The idea is to use synthetic data to investigate some aspects of model flexibility and how it impacts on bias and variance.
library(tidyverse)
library(tidymodels)
library(gganimate)
library(transformr)
library(kableExtra)
We generate a sample with a given \(\texttt{sample\_size}\), the true \(f(X)=2X - 6x^{2} +2 x^{3}\) and \(\epsilon\sim N(0,true\_sigma^{2})\)

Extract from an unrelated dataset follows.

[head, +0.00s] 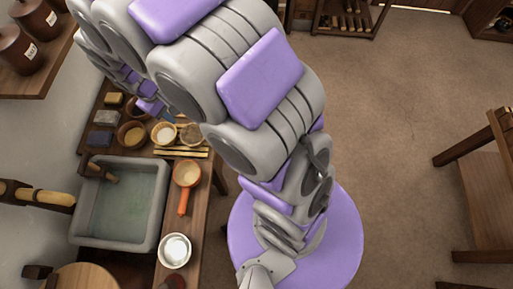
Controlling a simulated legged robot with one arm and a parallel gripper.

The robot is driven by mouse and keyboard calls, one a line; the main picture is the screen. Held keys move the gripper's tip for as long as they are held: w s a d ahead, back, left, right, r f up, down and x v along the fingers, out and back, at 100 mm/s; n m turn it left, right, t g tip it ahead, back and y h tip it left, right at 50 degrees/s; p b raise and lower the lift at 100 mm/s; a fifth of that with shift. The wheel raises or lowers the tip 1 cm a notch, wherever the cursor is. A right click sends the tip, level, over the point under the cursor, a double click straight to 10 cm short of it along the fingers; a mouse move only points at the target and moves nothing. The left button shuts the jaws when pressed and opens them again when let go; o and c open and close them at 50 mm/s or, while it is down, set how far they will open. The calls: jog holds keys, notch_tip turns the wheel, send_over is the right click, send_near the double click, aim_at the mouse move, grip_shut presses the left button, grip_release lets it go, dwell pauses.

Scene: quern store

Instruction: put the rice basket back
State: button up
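I cannot make out a rice basket for certain in the head view. Small round vessels stand on the wooden counter (201,215): a brown bowl (131,134), a bowl with white contents (164,134) and one with brownish contents (190,134). What they hold is too small to tell. My purple and grey arm crosses the middle of the view and reaches down toward the far end of the counter. My gripper (160,110) seems to be at its far end, just beyond the bowls. It is small and partly hidden, so its fingers and any held thing are unclear.
A grey sink (158,220) with water is set in the counter. An orange-handled ladle or pan (186,183) and a white bowl (175,250) sit beside it. Lidded brown jars (38,18) stand on a shelf at upper left. A wooden bench (485,185) stands right; the floor between is clear.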

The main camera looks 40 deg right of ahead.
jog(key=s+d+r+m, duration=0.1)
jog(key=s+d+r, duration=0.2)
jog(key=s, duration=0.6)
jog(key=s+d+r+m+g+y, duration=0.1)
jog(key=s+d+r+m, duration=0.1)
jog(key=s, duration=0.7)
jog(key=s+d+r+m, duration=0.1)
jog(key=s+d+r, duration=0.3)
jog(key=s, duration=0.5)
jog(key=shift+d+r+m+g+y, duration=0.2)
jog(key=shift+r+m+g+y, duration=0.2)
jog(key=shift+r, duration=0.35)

true_f = function(x){return(2*x+6*x^2+2*x^3)}
true_sigma=5
xmin=-3
xmax=2
sample_size = 200
synth_data = tibble(x = runif(sample_size,min=xmin,max=xmax),
fx= true_f(x),
noise=rnorm(sample_size,mean = 0,sd=true_sigma),
y=fx+noise)
synth_plot = synth_data %>%
ggplot(aes(x=x,y=y))+ theme_minimal() + geom_point(alpha=.1)
synth_plot
Even for a given data set, flexible methods may lead to different \(\hat{f}(X)\) due to the training/testing split.
n_samples = 99
train_prop = .25
synth_samples = tibble(data=rerun(.n = n_samples, synth_data %>% slice_sample(prop = train_prop)),
sample_id = c(paste0("sample: 0",1:9),paste0("sample: ",10:n_samples)),
)
To visualize this, consider 99 random splits, with a small proportion of training observations.
sample_movie = synth_plot +
geom_point(data=synth_samples %>% unnest(data),aes(x,y),colour="dodgerblue",alpha=.5) +
labs(title = '{closest_state}')+
transition_states(sample_id,state_length = 1)

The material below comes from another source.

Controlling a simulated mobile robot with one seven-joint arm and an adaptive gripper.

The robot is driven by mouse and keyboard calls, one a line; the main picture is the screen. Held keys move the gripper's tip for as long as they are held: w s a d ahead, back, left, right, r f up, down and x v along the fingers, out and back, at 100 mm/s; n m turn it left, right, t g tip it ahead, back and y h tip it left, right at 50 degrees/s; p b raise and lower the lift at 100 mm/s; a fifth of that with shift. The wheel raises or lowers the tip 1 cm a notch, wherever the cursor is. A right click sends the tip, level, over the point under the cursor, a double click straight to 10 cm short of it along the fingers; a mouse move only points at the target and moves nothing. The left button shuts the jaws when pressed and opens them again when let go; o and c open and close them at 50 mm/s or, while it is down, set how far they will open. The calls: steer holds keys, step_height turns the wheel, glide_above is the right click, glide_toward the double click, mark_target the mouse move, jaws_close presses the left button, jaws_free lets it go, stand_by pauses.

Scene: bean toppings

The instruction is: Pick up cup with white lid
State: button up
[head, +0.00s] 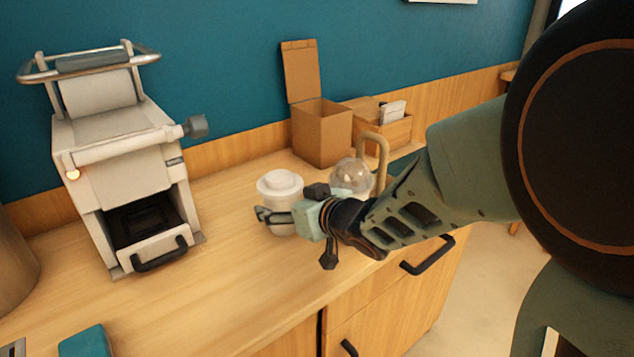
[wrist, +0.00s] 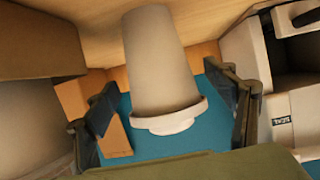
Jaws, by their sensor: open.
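The cup with the white lid (head: 280,184) stands upright on the wooden counter, between the machine and the cardboard box. My gripper (head: 272,217) is at the cup's near side, low on its body, and hides part of it. In the wrist view, the scene appears upside down. The pale cup (wrist: 157,60) is in the middle, with its lid (wrist: 168,121) toward the bottom of the picture. My gripper's open fingers (wrist: 172,110) show on either side of it, with gaps to both. I cannot tell how deep the cup sits between them.
A white machine (head: 125,165) with an open front drawer stands to the left. A clear dome (head: 351,175) and a tan arched handle (head: 378,150) are close to the right of my gripper. An open cardboard box (head: 322,135) stands behind.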

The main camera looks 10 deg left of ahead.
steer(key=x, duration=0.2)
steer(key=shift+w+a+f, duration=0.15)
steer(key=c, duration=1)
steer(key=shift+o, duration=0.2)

anim_save(filename = "pop_sample_movie.gif",animation = sample_movie,path = "figures/",nframes = 200)
Fitting a linear regression, and a polynomial regression of degree 8 on a small training set will results in variable fitted curves. To visulize that…

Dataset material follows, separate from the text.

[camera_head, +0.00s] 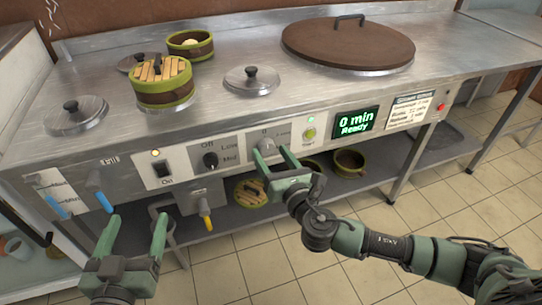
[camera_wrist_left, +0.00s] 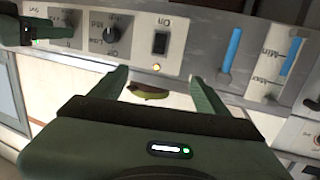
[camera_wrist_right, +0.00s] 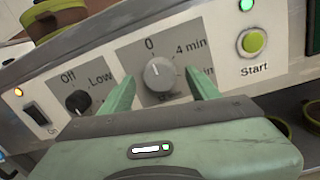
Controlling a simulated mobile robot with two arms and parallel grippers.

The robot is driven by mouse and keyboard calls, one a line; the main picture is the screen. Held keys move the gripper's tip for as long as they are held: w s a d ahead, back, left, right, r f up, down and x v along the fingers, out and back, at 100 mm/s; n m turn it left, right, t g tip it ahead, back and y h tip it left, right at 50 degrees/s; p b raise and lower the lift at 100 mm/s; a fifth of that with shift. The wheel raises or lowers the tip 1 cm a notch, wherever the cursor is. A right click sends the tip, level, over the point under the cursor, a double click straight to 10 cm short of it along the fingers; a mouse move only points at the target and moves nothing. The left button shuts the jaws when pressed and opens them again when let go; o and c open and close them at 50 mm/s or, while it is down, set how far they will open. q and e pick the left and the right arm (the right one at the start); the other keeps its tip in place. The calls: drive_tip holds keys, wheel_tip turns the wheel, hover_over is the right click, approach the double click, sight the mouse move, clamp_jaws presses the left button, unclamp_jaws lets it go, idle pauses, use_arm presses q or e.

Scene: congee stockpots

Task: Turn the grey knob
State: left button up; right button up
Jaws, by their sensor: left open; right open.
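The grey knob (camera_wrist_right: 159,74) is on the front panel, on a dark grey dial plate with "0" above it and "4 min" to its upper right. In the head view the grey knob (camera_head: 267,146) is partly behind my right gripper (camera_head: 276,167). In the right wrist view the right gripper (camera_wrist_right: 160,90) is open, with one finger on each side of the knob; contact cannot be told. My left gripper (camera_head: 135,226) is open and empty, low in front of the panel's left part. It also shows open in the left wrist view (camera_wrist_left: 158,80).
A black knob (camera_head: 210,160), a black switch (camera_head: 162,170) and a green start button (camera_head: 310,134) flank the dial. The display (camera_head: 355,122) reads "0 min Ready". Bamboo steamers (camera_head: 163,82) and lids stand on the steel counter (camera_head: 230,110). A blue lever (camera_head: 104,202) sticks out at left.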

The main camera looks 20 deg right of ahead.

linear_reg_movie = synth_plot +
geom_point(data=synth_samples %>% unnest(data),aes(x,y),colour="dodgerblue",alpha=.5) +
stat_smooth(data=synth_samples %>% unnest(data), aes(x,y), method = "lm", se = FALSE, color="indianred", geom='line',size=2) +
labs(title = 'linear reg. {closest_state}',subtitle = paste0("proportion of training obs: ", train_prop))+
transition_states(sample_id, wrap = TRUE,state_length = 1) +
shadow_trail(alpha = 0.35, exclude_layer = 2,color="forestgreen",size=.5)
anim_save(filename = "linear_regression_movie.gif",animation = linear_reg_movie,path = "figures/",nframes = 200)
poly8_movie = synth_plot +
geom_point(data=synth_samples %>% unnest(data),aes(x,y),colour="dodgerblue",alpha=.5) +
stat_smooth(data=synth_samples %>% unnest(data), aes(x,y), method="lm",formula = y~poly(x,8) , se = FALSE, color="indianred", geom='line',size=2) +
labs(title = 'polynomial reg. degree 8 {closest_state}',subtitle = paste0("proportion of training obs: ", train_prop))+
transition_states(sample_id, wrap = TRUE,state_length = 1) +
shadow_trail(alpha = 0.35, exclude_layer = 2,color="forestgreen",size=.5)
anim_save(filename = "poly8_movie.gif",animation = poly8_movie,path = "figures/",nframes = 200)
By increasing the training set size, the variability of the fitted curves will decrease.